3D Printing Ushers In Wave of New Cybersecurity Risks
AM used in a production capacity can be susceptible to design IP theft, counterfeiting and malicious operational interference. Here’s what some researchers and vendors are doing to mitigate risk.
July 16, 2020
As 3D printing gains increasing support a feasible alternative to traditional manufacturing, it also creates opportunity for a wave of new cybersecurity risks, from theft of design intellectual property (IP) to malicious destruction of parts and planned system failures.
3D printing has been in the spotlight as the market incorporates new and more sophisticated offerings sporting novel printing technologies and advanced materials choices. At the same time, this next-generation of high-powered printers has been retooled to fit the needs of mainstream design and manufacturing engineers, from a cost and accessibility standpoint.
The result has been increased adoption of 3D printing for industrial-grade manufacturing use cases, not just as an instrument for rapid prototyping. According to Sculpteo’s 2019 State of 3D Printing report, more than half of respondents (51%) are applying 3D printing technologies for production and 63% believe the technology will play a significant role in a manufacturing and business context. Eighty percent of those responding to the Sculpteo survey said 3D printing has already had a significant improvement on their speed of innovation.

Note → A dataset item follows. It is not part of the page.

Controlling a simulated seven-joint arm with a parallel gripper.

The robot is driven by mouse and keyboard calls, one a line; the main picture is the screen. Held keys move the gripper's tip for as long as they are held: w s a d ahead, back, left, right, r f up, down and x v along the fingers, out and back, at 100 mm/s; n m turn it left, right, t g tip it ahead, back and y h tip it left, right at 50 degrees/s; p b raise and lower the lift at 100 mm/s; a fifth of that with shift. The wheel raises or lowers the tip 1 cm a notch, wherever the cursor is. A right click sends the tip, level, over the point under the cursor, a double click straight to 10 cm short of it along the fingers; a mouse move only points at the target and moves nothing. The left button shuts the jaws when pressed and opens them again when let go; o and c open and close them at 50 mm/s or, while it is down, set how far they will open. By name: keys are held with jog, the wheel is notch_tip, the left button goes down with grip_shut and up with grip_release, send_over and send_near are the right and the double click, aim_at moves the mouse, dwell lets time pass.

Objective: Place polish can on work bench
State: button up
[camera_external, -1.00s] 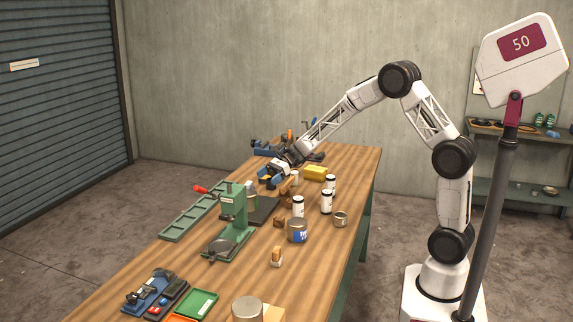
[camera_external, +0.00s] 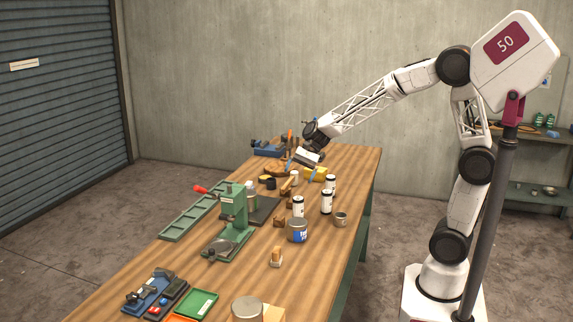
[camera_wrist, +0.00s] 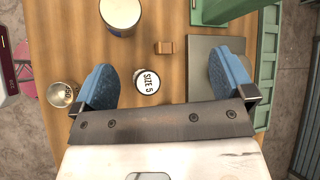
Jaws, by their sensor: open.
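Several cans stand on the wooden work bench (camera_external: 165,262); no readable label tells me which is the polish can. A blue-and-white can with a tan lid (camera_external: 297,232) stands near the middle. White canisters with dark rims (camera_external: 326,203) stand behind it. Nothing is held.
A green press with a red handle (camera_external: 232,210) stands left of the cans. A small metal tin (camera_external: 340,219) is near the right edge.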

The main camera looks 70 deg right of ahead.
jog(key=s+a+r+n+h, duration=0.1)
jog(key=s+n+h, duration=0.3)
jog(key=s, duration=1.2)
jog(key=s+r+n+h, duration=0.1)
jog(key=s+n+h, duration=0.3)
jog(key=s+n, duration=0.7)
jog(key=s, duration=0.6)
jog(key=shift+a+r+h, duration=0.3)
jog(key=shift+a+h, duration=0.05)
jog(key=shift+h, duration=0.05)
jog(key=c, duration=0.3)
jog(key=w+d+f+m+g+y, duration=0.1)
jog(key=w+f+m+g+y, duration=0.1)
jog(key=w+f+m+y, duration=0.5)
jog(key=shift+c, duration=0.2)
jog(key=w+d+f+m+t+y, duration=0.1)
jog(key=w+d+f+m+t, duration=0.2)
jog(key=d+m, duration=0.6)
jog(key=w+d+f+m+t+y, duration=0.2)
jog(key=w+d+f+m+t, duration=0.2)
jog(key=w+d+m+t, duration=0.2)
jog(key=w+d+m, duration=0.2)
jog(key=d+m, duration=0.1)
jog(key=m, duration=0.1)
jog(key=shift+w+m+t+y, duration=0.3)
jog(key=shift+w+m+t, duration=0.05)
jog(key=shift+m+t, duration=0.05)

The escalation of 3D printing use for industrial-grade manufacturing means these processes are now prime targets for cybersecurity attacks. Just as enterprise systems and mobile devices opened up a Pandora’s box of security issues surrounding IT technologies, the transformation of design and manufacturing into a digital process creates similar challenges. Often, users and departments working with 3D printing technologies are unfamiliar with how to mitigate cybersecurity risks and are likely using products that haven’t been designed from the ground up with cybersecurity requirements in place.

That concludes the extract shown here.